# [WORK INSTRUCTIONS]
Each line from the top of the listing through the one holding "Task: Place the" should be restated word for word, with nothing added and no pictures.

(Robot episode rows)
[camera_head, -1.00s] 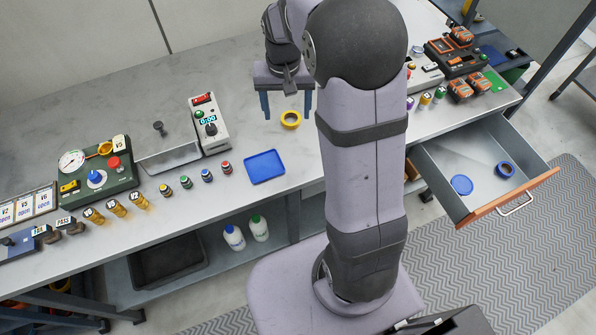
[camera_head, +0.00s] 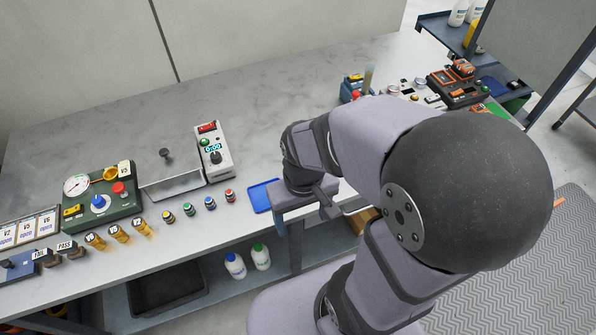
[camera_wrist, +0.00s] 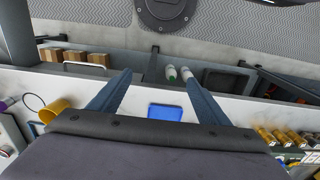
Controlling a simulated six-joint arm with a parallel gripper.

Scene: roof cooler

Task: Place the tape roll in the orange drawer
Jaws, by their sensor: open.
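My gripper (camera_head: 305,222) is open over the front edge of the bench, just right of the blue tray (camera_head: 261,196). In the wrist view its two fingers (camera_wrist: 150,92) are spread with nothing between them, and the tray (camera_wrist: 178,112) shows beyond. A yellow rounded thing (camera_wrist: 58,112), possibly the tape roll, is at the left of the wrist view, partly cut off by the gripper body; I cannot be sure of it. In the head view no tape roll shows; my arm covers that part of the bench. The orange drawer is not seen in the head view, where my arm blocks its area.
A timer box (camera_head: 213,152), a green gauge panel (camera_head: 101,197) and small coloured bottles stand on the bench to the left. Two white bottles (camera_head: 235,265) are on the shelf below. Orange-and-black devices (camera_head: 460,84) are at the back right.

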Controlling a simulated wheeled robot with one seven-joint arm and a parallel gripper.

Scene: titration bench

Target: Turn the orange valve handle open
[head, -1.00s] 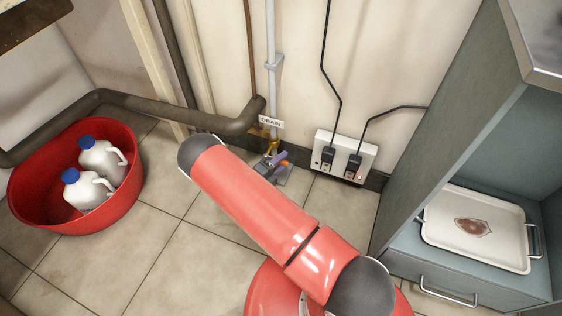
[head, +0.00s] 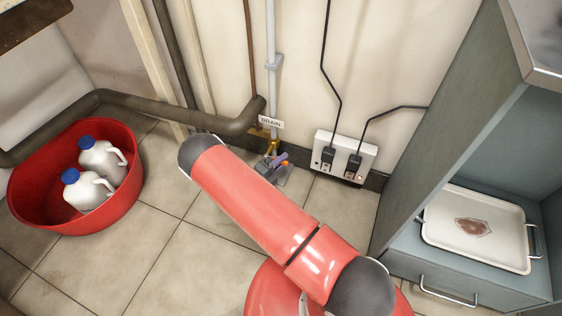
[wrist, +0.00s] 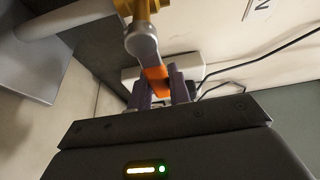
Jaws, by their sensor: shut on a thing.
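The orange valve handle (wrist: 156,80) shows in the wrist view between the two purple-grey fingers of my gripper (wrist: 160,90). My gripper is shut on the handle. The handle joins a grey valve end (wrist: 142,45) below a brass fitting (wrist: 142,10). In the head view a small orange part of the handle (head: 285,164) shows beside my gripper (head: 277,160), near the floor under the brass fitting (head: 271,147). My red arm hides part of the gripper and valve there.
A DRAIN label (head: 271,122) is on the wall above the valve. A white socket box (head: 345,157) with black cables is to the right. A red tub (head: 125,205) with two white jugs stands left. A grey cabinet (head: 450,265) holds a white tray (head: 478,262).

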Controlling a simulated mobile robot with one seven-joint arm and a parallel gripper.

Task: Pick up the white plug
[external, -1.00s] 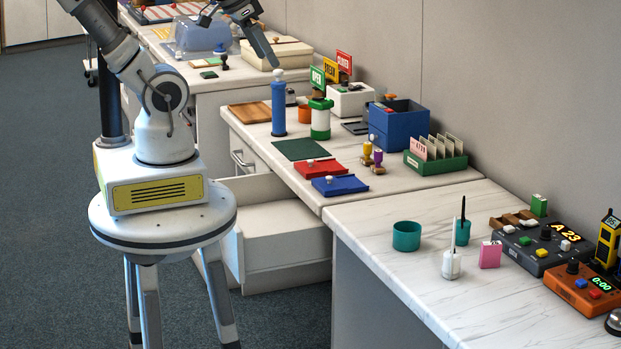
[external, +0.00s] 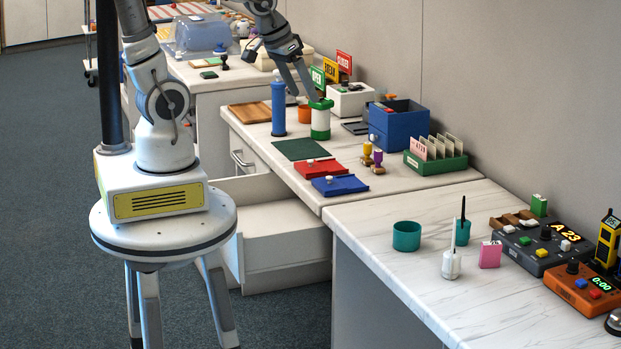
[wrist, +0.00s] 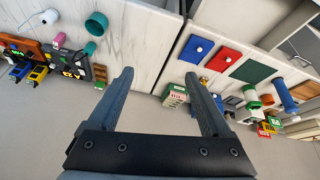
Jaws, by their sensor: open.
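Small white knob-like pieces sit on the blue pad (external: 345,186) and the red pad (external: 325,171) on the middle counter; I cannot tell surely which thing is the white plug. My gripper (external: 306,92) is in the air by the green-and-white jar (external: 320,122) in the external view. In the wrist view my gripper (wrist: 158,75) is open, with nothing between its fingers.
A blue cylinder (external: 278,110) stands left of the jar. Sign cards, a blue box (external: 397,125) and a green card rack (external: 436,160) stand behind the pads. A drawer (external: 275,235) stands open below.

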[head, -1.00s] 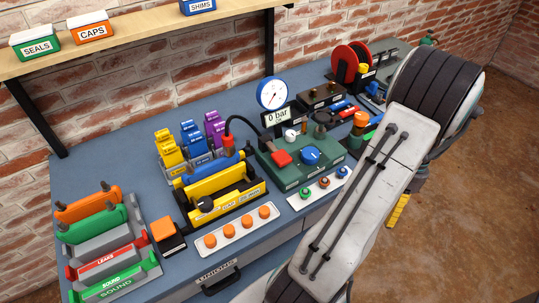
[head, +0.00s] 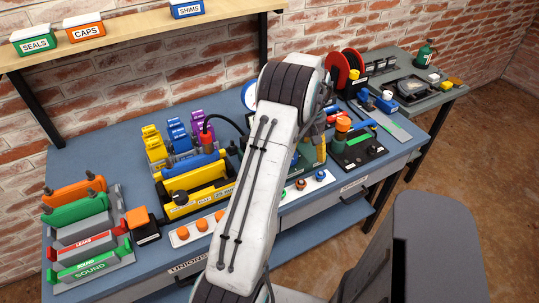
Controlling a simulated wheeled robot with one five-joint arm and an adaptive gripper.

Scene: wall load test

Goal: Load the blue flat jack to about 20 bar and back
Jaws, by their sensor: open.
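A blue flat jack (head: 188,165) lies in the yellow test frame (head: 207,178) on the bench. A red coupler (head: 206,137) joins it to a black hose that runs right toward the green pump (head: 313,152). My arm hides most of the pump, including its blue knob and bar display. Only the left rim of the round gauge (head: 249,95) shows. My gripper (head: 316,130) is mostly hidden behind my white arm link, over the pump area. It is open, and I see nothing held in it.
Yellow, blue (head: 178,134) and purple jacks stand in a rack behind the frame. Orange and green (head: 78,209) jacks lie in a grey rack at left, near an orange-topped block (head: 139,222). Orange buttons (head: 202,225) line a white strip at the front.

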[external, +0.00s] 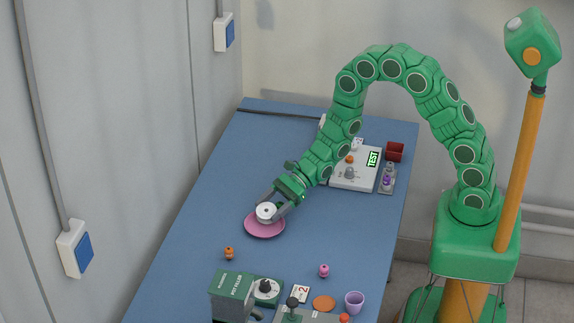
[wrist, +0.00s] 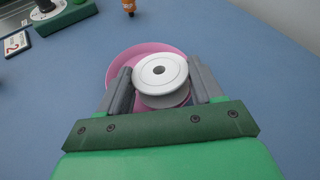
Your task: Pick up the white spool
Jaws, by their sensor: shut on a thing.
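The white spool (external: 266,211) is between the two grey fingers of my gripper (external: 272,207), at the pink saucer (external: 265,231) on the blue table. In the wrist view the spool (wrist: 160,72) shows its round white top with a dark centre hole. My gripper (wrist: 162,88) is shut on it, one finger on each side. The pink saucer (wrist: 118,66) shows behind and below the spool. I cannot tell whether the spool still touches the saucer.
An orange piece (external: 229,254) and a pink piece (external: 323,270) stand nearer the front. A green pot filler (external: 232,291), a dial box (external: 265,291) and a purple cup (external: 354,302) are at the front. A white TEST panel (external: 354,170) and red box (external: 395,151) stand farther back. Table left of the saucer is clear.

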# [THE RESPONSE]
[camera_head, -1.00s] 
[camera_head, +0.00s] 
[camera_wrist, +0.00s] 
Controlling a simulated six-joint arm with a parallel gripper.

Scene: roof cooler

Task: Place the tape roll in the orange drawer

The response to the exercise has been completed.